IBM’s Market Value Passes Microsoft After 15 Years
October 3, 2011 Timothy Prickett Morgan
Well, it only took a decade and a half, but as far as Wall Street is concerned, IBM is now as valuable as Microsoft. On late Friday, as I was putting together this newsletter, IBM’s stock was hovering around $178 a share, giving Big Blue a market capitalization of $212 billion. That’s a little bit off from the $185.63 high that IBM set back on July 22, but with Microsoft’s shares falling (for a variety of reasons), IBM has pulled slightly ahead of Big Bill at the Thursday close. Microsoft had recovered a little to a $215 billion valuation by Friday afternoon. Neither can come close to Apple, which has a stock price of $385.32 as I write this and which gives it a market cap of $370 billion.
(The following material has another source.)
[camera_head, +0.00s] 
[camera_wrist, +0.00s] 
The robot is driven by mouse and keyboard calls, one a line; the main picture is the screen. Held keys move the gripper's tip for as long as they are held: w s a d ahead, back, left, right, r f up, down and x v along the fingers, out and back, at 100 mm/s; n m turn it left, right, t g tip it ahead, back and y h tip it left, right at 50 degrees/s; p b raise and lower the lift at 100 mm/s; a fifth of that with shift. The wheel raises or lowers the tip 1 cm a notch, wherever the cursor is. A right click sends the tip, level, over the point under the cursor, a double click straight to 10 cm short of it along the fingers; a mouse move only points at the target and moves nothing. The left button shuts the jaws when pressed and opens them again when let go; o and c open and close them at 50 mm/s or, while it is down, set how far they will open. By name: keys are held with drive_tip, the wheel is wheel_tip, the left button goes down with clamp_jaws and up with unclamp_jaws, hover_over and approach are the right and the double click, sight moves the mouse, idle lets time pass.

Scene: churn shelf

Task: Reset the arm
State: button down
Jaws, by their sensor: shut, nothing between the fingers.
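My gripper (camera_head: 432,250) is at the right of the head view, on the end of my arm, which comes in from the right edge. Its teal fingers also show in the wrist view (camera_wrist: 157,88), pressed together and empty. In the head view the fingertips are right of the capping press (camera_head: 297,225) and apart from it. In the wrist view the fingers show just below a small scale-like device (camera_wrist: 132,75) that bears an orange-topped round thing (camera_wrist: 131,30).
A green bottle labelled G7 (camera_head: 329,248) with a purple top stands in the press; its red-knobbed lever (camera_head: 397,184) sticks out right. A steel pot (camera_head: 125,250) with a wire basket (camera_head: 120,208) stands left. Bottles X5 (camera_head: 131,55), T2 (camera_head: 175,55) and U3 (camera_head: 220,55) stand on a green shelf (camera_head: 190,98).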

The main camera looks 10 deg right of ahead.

As the dot-com, ERP, and distributed computing booms were roaring at the turn of the last century and the PC was very much the device we all used to compute, Microsoft’s market cap kissed a whopping $600 billion, so its fall from grace on Wall Street has been quite dramatic. Then again, how many hundreds of billions of dollars of profits has Microsoft pocketed in that time? This, as far as I am concerned, is a much better metric than market capitalization. One is gambling on what something is worth (that’s the casino down on Wall Street), while the other is an indisputable pile of cash leftover after paying the employees and the bills (I believe in net income, not earnings per share). I did the math. Since 1995, when Microsoft was less than one-tenth of its current size in terms of annual revenues, the company has brought a combined $148.2 billion to the bottom line against $518.2 billion in sales. That works out to profits of 28.6 percent of revenue on average across those years. This is the kind of financial performance that IBM could deliver in the 1960s and 1970s, against a much smaller computer business, of course. So how did IBM do? Take a look at this chart:
Over that same time frame, IBM has brought in $1.34 trillion–that’s with a T–in revenues, but only brought $129.4 billion to the bottom line. The chart above starts in 1989 for IBM, which is just before the mainframe business went up on the rocks, Unix servers took off, the PC business was slammed by a recession, and the AS/400 business was one of the few pieces of good news. In 1991 through 1993, IBM lost a total of $15.9 billion, which was the largest losses ever posted by an IT vendor and, as I have said before, I think if you looked at Big Blue’s cash flow in 1992, it was technically bankrupt. But Lou Gerstner came in and got IBM focused on services, and that got Big Blue back onto its track. It is, however, a track that throws off inherently less cash–and less cash per dollar of revenue, too. Microsoft’s monopolies with Windows and Office on the desktop and Windows and its related systems software on servers are, in the final analysis, stronger than the monopolies Big Blue still has with mainframes and IBM i boxes. WebSphere and DB2 are the closest things IBM has to monopolies, which is why you can expect Oracle to target them like a laser any minute now. Once Larry Ellison is done messing with Hewlett-Packard –perhaps after acquiring it–you can bet the Oracle co-founder and CEO will turn his attention to Big Blue. Because he sure as hell can’t take on Google or Apple.